Taiwan May Benefit as Republics Break Away : Diplomacy: The Asian nation could offer the new states economic aid in exchange for recognition.
If the Soviet Union breaks up into a series of independent republics, one of the little-noticed, long-term winners could be Taiwan.
A number of U.S. officials and Asia specialists say that with its considerable wealth, Taiwan would be in a position to offer economic aid to new breakaway governments in the Baltics and elsewhere in exchange for some form of diplomatic recognition.
“The new republics are going to need money and they are going to be subject to Taiwan’s blandishments,” one U.S. government analyst predicted.
Taiwan now has $74 billion in foreign-currency reserves, ranking it among the three most cash-flush nations in the world.
Winston Lord, former U.S. ambassador to China, said, “I think Taiwan will try to take advantage of this.” He said that, in addition to economic factors driving the breakaway republics toward Taiwan, officials in the Baltic states might identify with Taiwan’s longstanding history of anti-communism.
Even before the failed coup, Taiwan had been moving to upgrade its relations with the Soviet Union and, in particular, with officials in the republic governments.
“For a couple of years now, they (Taiwan authorities) have been training people in Russian,” says University of Miami political scientist June Teufel Dreyer, a specialist on Taiwan. “Taiwan might be willing to lose some money if it could gain diplomatic recognition. If there were some money in it, why wouldn’t Lithuania vote to recognize Taiwan?”
At the moment, 29 nations recognize Taiwan’s Nationalist government. While that number is small, it represents an increase from the low of only 23 countries in the early- to mid-1980s, after most of the world followed the U.S. example in breaking ties with Taiwan and establishing relations with Beijing’s Communist regime.
Over the last few years, Taiwan has been courting small nations in Africa, the South Pacific and the Caribbean, generally offering economic aid packages as an incentive to woo nations away from their ties with Beijing.

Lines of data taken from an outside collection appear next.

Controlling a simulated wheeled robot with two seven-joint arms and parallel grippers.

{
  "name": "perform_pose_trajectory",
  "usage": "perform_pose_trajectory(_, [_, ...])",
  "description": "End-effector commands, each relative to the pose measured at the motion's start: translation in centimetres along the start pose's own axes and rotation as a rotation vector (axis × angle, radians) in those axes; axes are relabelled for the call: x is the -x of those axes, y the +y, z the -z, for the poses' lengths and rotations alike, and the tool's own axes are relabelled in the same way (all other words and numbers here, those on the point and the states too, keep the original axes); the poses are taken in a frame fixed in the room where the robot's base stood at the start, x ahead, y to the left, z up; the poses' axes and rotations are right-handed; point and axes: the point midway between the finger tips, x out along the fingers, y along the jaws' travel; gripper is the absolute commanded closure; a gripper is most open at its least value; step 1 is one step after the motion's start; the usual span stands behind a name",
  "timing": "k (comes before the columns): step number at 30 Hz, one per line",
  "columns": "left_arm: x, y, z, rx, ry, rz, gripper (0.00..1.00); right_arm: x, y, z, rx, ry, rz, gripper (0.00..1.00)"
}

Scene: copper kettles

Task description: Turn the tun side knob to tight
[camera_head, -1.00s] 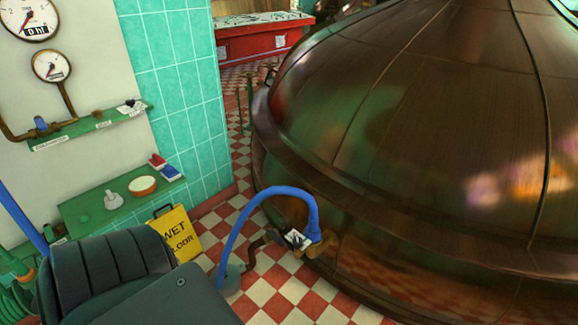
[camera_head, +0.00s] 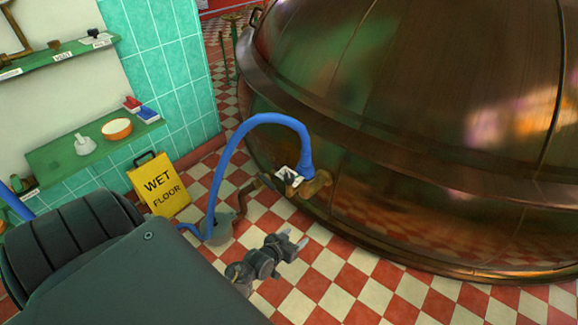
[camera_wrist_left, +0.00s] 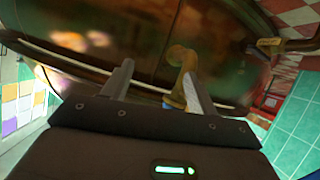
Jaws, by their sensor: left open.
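The tun (camera_head: 420,150) is a large copper vessel filling the right of the head view. Low on its side a brass fitting (camera_head: 318,184) joins a blue hose, beside a small white card (camera_head: 287,178) with a dark mark. I cannot clearly pick out the side knob. My right gripper is out of view.
A yellow wet floor sign (camera_head: 160,186) stands left. Green shelves (camera_head: 70,155) line the wall. Floor right of my gripper is clear.

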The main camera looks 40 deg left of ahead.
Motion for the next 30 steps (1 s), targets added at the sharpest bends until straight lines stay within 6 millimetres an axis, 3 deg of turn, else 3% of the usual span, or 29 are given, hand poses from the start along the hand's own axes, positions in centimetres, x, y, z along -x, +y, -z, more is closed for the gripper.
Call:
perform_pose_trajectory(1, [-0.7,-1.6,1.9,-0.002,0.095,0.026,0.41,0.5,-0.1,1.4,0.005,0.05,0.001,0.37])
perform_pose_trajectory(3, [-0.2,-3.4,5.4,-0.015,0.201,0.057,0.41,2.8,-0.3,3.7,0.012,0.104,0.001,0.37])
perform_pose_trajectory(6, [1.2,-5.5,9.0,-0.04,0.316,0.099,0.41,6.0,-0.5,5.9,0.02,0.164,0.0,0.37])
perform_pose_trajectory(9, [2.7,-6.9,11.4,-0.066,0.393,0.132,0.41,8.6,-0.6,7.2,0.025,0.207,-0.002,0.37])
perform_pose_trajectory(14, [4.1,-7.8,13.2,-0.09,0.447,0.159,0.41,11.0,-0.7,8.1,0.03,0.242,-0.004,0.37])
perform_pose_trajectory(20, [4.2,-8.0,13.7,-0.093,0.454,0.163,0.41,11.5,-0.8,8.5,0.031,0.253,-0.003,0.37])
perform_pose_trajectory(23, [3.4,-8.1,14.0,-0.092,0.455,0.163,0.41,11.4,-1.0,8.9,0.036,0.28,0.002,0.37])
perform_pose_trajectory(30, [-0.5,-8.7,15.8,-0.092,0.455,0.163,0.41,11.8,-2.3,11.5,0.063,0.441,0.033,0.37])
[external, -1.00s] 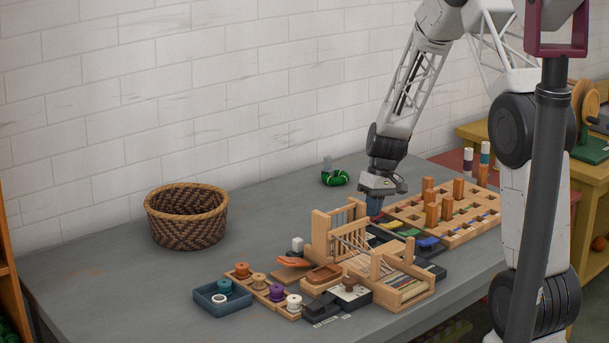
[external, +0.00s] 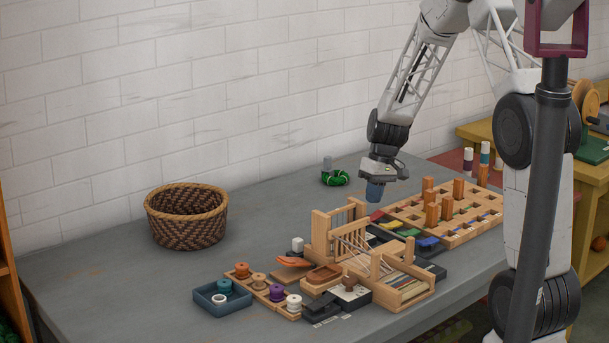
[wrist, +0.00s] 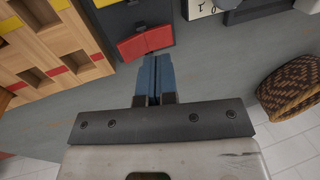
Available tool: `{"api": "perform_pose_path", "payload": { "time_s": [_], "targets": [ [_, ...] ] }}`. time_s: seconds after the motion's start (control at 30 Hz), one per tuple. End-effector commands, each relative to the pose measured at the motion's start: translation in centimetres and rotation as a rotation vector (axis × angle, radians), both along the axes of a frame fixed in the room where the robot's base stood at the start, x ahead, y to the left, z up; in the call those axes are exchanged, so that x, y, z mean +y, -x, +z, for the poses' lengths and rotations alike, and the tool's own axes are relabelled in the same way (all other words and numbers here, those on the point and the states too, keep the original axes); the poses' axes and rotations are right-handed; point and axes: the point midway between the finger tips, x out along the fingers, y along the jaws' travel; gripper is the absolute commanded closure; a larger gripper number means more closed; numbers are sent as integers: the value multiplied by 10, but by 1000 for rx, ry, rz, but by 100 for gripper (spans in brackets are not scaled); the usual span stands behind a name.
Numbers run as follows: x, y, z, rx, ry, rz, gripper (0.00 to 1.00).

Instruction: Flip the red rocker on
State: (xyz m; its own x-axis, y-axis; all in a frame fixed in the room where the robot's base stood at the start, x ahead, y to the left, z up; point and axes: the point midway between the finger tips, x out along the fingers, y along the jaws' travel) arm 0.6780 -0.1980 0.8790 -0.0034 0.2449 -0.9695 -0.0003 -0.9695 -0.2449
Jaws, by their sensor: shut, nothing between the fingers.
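The red rocker (external: 377,215) is at the far end of a row of coloured rockers in the external view. In the wrist view the red rocker (wrist: 133,48) lies just beyond my fingertips, and a crease divides its face into two parts. I cannot tell which way it is set. My gripper (external: 374,196) points down and hangs a little above and beside the red rocker. In the wrist view its blue fingers (wrist: 154,62) are shut together with nothing between them.
Yellow, green (external: 408,232) and blue (external: 427,241) rockers continue the row. A wooden peg board (external: 461,222) stands to the right, a small loom (external: 320,232) to the front left. A green skein (external: 335,178) and woven basket (external: 187,228) are farther left, with clear table between.

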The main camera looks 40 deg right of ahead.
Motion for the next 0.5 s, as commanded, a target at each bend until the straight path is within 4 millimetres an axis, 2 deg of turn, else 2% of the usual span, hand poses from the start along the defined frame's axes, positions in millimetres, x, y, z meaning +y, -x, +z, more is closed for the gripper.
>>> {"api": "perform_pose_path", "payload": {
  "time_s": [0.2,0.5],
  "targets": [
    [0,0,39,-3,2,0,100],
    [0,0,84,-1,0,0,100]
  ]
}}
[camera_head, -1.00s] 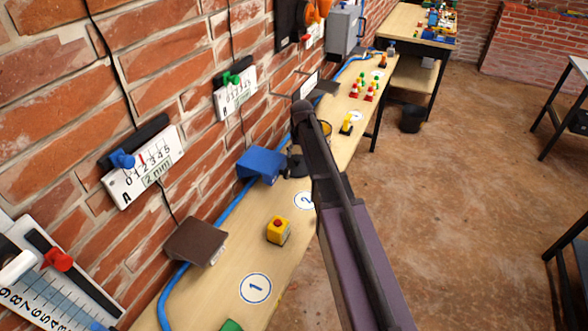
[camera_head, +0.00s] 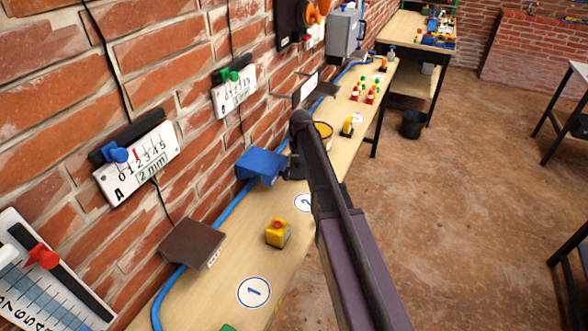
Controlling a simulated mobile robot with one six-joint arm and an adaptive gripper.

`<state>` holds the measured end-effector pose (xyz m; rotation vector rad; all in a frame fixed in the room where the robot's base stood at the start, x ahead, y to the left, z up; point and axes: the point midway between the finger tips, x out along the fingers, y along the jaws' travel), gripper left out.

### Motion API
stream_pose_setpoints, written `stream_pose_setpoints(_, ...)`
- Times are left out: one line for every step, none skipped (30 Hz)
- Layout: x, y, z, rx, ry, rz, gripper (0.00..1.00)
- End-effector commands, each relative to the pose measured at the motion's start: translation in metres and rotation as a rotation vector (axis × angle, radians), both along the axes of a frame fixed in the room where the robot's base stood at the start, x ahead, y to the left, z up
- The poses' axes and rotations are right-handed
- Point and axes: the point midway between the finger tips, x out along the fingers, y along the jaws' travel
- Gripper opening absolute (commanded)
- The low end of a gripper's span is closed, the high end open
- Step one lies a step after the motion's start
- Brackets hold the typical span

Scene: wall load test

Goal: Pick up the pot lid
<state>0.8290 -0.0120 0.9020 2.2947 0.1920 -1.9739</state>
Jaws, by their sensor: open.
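I cannot make out a pot lid for certain in the head view. A round yellow-rimmed thing (camera_head: 324,130) lies on the bench, partly behind my arm; I cannot tell what it is. My gripper (camera_head: 293,171) appears as a small dark shape to the left of my arm, over the bench and close to the blue wall shelf. It is open; its fingertips are mostly hidden by my arm, and I see nothing held in it.
The long wooden bench (camera_head: 222,287) runs along the brick wall. A brown wall shelf (camera_head: 193,243) and the blue wall shelf (camera_head: 261,165) jut over it. A yellow box with a red button (camera_head: 277,234) stands near marker 1. Cones (camera_head: 371,94) stand farther back.

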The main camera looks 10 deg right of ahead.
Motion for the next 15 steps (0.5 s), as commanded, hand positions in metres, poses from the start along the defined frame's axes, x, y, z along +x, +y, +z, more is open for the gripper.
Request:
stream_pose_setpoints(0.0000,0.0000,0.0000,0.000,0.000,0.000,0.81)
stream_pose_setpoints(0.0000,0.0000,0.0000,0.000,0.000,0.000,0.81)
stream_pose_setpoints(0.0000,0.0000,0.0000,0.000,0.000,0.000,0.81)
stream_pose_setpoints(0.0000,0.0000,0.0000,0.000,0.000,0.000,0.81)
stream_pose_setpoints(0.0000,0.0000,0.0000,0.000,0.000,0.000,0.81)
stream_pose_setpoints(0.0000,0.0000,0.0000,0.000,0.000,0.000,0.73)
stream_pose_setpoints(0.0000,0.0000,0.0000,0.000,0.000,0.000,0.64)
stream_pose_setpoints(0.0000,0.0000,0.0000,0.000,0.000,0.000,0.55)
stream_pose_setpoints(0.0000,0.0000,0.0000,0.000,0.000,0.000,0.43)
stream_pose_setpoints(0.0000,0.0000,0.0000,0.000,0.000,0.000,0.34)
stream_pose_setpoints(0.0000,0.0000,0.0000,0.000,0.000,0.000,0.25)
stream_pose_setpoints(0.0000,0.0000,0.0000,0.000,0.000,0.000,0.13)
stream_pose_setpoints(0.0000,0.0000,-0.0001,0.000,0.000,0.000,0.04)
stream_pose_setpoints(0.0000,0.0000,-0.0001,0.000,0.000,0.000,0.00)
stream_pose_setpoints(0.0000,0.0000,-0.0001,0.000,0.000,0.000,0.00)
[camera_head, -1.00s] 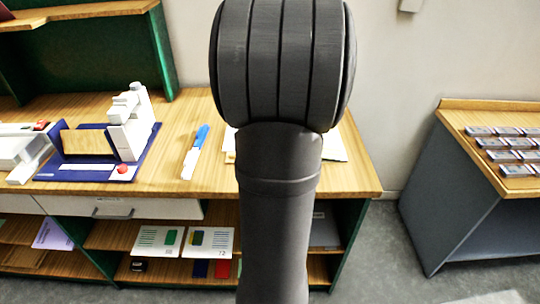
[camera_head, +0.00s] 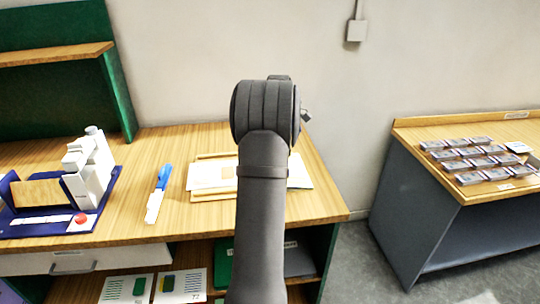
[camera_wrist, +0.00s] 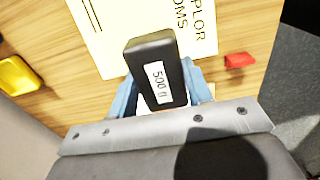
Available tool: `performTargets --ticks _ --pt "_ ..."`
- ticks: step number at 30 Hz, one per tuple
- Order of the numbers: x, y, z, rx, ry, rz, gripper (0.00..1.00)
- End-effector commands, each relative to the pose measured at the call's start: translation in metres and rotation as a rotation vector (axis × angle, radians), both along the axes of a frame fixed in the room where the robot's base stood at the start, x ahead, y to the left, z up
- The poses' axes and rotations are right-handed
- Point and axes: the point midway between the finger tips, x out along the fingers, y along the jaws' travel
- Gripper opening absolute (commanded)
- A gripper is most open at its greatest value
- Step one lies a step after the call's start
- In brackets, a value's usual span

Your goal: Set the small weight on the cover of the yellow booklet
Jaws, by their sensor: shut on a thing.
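My gripper (camera_wrist: 160,92) has blue fingers shut on a small black weight (camera_wrist: 166,50) with a white "500 g" label, seen in the wrist view. Beyond the weight lies a pale yellow printed booklet or sheet (camera_wrist: 100,45), with black letters ending "PLOR" and "OMS"; the weight hides part of it. The weight appears to be held above it, but I cannot judge the gap. In the head view my arm hides the fingers and the weight. Pale papers (camera_head: 205,175) lie on the desk around the arm there; I cannot tell which is the booklet.
In the wrist view a yellow object (camera_wrist: 17,75) is at the left and a small red piece (camera_wrist: 239,60) at the right, near the desk edge. In the head view a blue-and-white marker-like object (camera_head: 159,190) and a blue tray (camera_head: 100,222) with white equipment are left.

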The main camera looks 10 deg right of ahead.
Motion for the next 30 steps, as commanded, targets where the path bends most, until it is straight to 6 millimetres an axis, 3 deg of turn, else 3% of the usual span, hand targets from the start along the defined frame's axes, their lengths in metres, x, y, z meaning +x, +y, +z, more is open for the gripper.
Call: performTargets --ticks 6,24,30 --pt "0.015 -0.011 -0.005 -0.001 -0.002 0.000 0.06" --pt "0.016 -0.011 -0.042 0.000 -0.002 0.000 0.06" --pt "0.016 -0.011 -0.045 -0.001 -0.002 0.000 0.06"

The most recent convert, for example, was the Central African Republic, which restored its ties with Taiwan last spring. China immediately broke off diplomatic relations, announcing in a statement last July 8 that the Central African government had “jeopardized the friendship between the people of China and Central Africa and the cause of China’s reunification.”
In the days immediately after the failed coup in Moscow, several Taiwan officials said publicly that the changes in the Soviet Union could create new opportunities for Taiwan.
“We must take this opportunity to develop business ties with the Soviets,” P. K. Chiang, Taiwan’s vice minister for economic affairs, said last week, according to Taiwan’s China News Agency. He said that Taiwan’s state-run steel, ship-building and power enterprises have prepared lists of commodities that they hope to procure from the Soviets, such as coal, oil, iron ore and aluminum ingots.
The China News Agency quoted Foreign Minister Frederick Chien as saying that “the Republic of China (Taiwan) should help the Soviets tidy up their economic mess.”
This week, Chien, who is traveling in Central America, said that the Taiwan government is watching the situation in the Soviet Union very closely and is trying to establish channels of communication with the new authorities. But he said it is still too early to tell what will happen.